## REQUEST
Transcribe the records that follow exactly. Skip the pictures.

## BEGIN RECORDED INFORMATION

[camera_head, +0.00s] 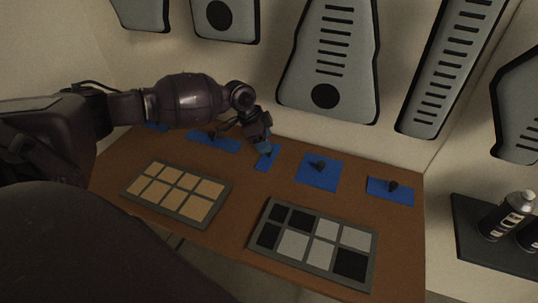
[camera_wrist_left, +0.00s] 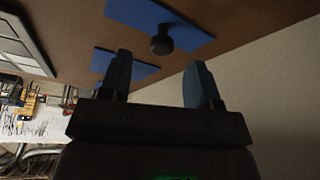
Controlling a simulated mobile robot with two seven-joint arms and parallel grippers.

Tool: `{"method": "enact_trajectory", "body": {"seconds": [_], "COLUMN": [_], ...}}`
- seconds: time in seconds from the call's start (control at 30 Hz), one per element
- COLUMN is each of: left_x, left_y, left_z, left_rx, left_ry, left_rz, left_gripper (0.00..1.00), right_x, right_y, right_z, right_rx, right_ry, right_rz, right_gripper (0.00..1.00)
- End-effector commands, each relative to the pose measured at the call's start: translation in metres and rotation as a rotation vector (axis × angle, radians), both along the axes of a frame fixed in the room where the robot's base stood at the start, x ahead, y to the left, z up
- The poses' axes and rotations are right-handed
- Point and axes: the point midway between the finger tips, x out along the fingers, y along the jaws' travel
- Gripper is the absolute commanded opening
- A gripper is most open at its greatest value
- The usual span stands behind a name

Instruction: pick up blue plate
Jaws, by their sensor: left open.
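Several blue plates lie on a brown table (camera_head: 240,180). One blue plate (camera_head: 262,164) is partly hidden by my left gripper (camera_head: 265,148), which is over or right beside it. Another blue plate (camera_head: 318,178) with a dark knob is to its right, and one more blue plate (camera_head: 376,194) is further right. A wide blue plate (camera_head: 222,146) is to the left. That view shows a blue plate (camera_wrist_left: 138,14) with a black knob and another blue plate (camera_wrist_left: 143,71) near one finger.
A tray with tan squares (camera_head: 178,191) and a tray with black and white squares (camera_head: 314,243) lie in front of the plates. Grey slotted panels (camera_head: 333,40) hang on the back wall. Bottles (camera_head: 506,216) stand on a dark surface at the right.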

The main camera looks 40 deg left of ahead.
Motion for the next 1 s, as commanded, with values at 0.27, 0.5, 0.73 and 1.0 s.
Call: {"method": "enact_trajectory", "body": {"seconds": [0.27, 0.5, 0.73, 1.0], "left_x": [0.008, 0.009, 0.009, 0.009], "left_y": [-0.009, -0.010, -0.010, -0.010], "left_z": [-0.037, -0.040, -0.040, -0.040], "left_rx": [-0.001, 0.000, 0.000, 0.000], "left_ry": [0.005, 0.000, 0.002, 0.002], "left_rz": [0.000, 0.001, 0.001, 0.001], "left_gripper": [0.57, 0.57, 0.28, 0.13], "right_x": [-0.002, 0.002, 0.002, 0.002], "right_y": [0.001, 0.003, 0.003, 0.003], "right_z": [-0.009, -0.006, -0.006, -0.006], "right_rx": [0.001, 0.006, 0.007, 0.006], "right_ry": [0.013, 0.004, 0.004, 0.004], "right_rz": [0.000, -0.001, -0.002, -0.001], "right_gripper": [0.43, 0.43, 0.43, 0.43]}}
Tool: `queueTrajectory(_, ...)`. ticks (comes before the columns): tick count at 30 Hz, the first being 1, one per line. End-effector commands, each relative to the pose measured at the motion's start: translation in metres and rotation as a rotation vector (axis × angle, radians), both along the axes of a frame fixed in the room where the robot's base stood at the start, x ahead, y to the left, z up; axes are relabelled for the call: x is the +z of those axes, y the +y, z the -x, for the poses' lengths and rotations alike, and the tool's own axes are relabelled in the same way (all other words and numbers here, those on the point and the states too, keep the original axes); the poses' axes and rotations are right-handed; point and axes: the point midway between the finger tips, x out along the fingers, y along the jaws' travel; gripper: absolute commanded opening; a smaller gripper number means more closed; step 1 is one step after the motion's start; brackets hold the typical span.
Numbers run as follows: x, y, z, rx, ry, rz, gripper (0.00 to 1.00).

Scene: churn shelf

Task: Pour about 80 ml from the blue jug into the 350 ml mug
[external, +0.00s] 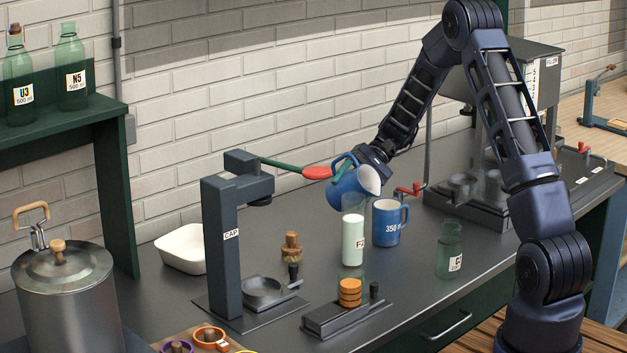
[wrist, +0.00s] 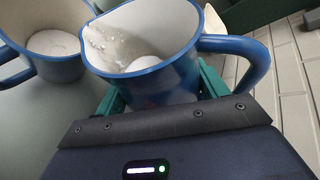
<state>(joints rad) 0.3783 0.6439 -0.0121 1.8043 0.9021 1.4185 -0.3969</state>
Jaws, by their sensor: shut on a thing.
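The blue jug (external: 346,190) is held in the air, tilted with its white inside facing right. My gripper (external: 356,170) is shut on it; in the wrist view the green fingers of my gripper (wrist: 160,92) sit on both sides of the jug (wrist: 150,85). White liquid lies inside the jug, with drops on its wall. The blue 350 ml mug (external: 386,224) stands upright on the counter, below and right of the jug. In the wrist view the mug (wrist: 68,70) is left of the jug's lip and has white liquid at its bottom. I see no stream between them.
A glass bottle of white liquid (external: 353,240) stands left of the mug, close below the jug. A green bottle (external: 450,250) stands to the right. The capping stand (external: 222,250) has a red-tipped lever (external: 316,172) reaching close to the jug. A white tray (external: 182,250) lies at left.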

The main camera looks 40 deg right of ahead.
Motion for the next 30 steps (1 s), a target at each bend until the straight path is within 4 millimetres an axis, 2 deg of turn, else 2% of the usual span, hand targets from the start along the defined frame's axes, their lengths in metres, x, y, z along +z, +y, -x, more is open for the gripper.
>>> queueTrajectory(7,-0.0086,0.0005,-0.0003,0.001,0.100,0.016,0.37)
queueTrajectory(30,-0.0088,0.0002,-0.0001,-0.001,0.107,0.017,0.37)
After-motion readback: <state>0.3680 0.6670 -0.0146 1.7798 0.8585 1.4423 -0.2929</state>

## END RECORDED INFORMATION

## EXERCISE RESPONSE
[camera_head, +0.00s] 
[camera_wrist_left, +0.00s] 
Controlling a simulated mobile robot with two seven-joint arms and parallel grippers.

Tool: `{"method": "enact_trajectory", "body": {"seconds": [_], "COLUMN": [_], ...}}`
- seconds: time in seconds from the call's start (control at 30 Hz), one per element
- COLUMN is each of: left_x, left_y, left_z, left_rx, left_ry, left_rz, left_gripper (0.00..1.00), right_x, right_y, right_z, right_rx, right_ry, right_rz, right_gripper (0.00..1.00)
- End-effector commands, each relative to the pose measured at the call's start: translation in metres and rotation as a rotation vector (axis × angle, radians), both along the axes of a frame fixed in the room where the robot's base stood at the start, x ahead, y to the left, z up
- The poses' axes and rotations are right-handed
- Point and axes: the point midway between the finger tips, x out along the fingers, y along the jaws' travel
- Gripper is the absolute commanded opening
- A gripper is most open at its greatest value
- The usual span stands behind a name

Instruction: pick up blue plate
Jaws, by their sensor: left open.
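Several blue plates lie on a brown table (camera_head: 240,180). One blue plate (camera_head: 262,164) is partly hidden by my left gripper (camera_head: 265,148), which is over or right beside it. Another blue plate (camera_head: 318,178) with a dark knob is to its right, and one more blue plate (camera_head: 376,194) is further right. A wide blue plate (camera_head: 222,146) is to the left. That view shows a blue plate (camera_wrist_left: 138,14) with a black knob and another blue plate (camera_wrist_left: 143,71) near one finger.
A tray with tan squares (camera_head: 178,191) and a tray with black and white squares (camera_head: 314,243) lie in front of the plates. Grey slotted panels (camera_head: 333,40) hang on the back wall. Bottles (camera_head: 506,216) stand on a dark surface at the right.

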The main camera looks 40 deg left of ahead.
Motion for the next 1 s, as commanded, with values at 0.27, 0.5, 0.73 and 1.0 s.
Call: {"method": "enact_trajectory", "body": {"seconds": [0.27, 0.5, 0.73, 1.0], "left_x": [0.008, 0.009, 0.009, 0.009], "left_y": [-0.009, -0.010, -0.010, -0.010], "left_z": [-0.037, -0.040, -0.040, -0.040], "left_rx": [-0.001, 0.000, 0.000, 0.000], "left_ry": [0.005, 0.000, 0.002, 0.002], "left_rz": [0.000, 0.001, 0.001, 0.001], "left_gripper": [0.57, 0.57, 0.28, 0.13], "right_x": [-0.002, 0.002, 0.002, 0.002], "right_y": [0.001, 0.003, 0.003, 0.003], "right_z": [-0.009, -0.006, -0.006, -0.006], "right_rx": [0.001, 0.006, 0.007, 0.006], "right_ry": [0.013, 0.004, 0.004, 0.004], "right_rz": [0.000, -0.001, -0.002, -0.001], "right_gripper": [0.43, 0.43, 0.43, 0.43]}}
Tool: `queueTrajectory(_, ...)`. ticks (comes before the columns): tick count at 30 Hz, the first being 1, one per line. End-effector commands, each relative to the pose measured at the motion's start: translation in metres and rotation as a rotation vector (axis × angle, radians), both along the axes of a frame fixed in the room where the robot's base stood at the start, x ahead, y to the left, z up; axes are relabelled for the call: x is the +z of those axes, y the +y, z the -x, for the poses' lengths and rotations alike, and the tool's own axes are relabelled in the same way (all other words and numbers here, those on the point and the states too, keep the original axes); the poses' axes and rotations are right-handed; point and axes: the point midway between the finger tips, x out along the fingers, y along the jaws' travel; gripper: absolute commanded opening; a smaller gripper number means more closed; step 1 is one step after the motion's start; brackets hold the typical span.
Numbers run as follows: x, y, z, rx, ry, rz, gripper (0.00 to 1.00).

Scene: churn shelf

Task: Pour about 80 ml from the blue jug into the 350 ml mug
[external, +0.00s] 
[wrist, +0.00s] 
<state>(joints rad) 0.3783 0.6439 -0.0121 1.8043 0.9021 1.4185 -0.3969</state>
Jaws, by their sensor: shut on a thing.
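The blue jug (external: 346,190) is held in the air, tilted with its white inside facing right. My gripper (external: 356,170) is shut on it; in the wrist view the green fingers of my gripper (wrist: 160,92) sit on both sides of the jug (wrist: 150,85). White liquid lies inside the jug, with drops on its wall. The blue 350 ml mug (external: 386,224) stands upright on the counter, below and right of the jug. In the wrist view the mug (wrist: 68,70) is left of the jug's lip and has white liquid at its bottom. I see no stream between them.
A glass bottle of white liquid (external: 353,240) stands left of the mug, close below the jug. A green bottle (external: 450,250) stands to the right. The capping stand (external: 222,250) has a red-tipped lever (external: 316,172) reaching close to the jug. A white tray (external: 182,250) lies at left.

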The main camera looks 40 deg right of ahead.
Motion for the next 30 steps (1 s), a target at each bend until the straight path is within 4 millimetres an axis, 2 deg of turn, else 2% of the usual span, hand targets from the start along the defined frame's axes, their lengths in metres, x, y, z along +z, +y, -x, more is open for the gripper.
>>> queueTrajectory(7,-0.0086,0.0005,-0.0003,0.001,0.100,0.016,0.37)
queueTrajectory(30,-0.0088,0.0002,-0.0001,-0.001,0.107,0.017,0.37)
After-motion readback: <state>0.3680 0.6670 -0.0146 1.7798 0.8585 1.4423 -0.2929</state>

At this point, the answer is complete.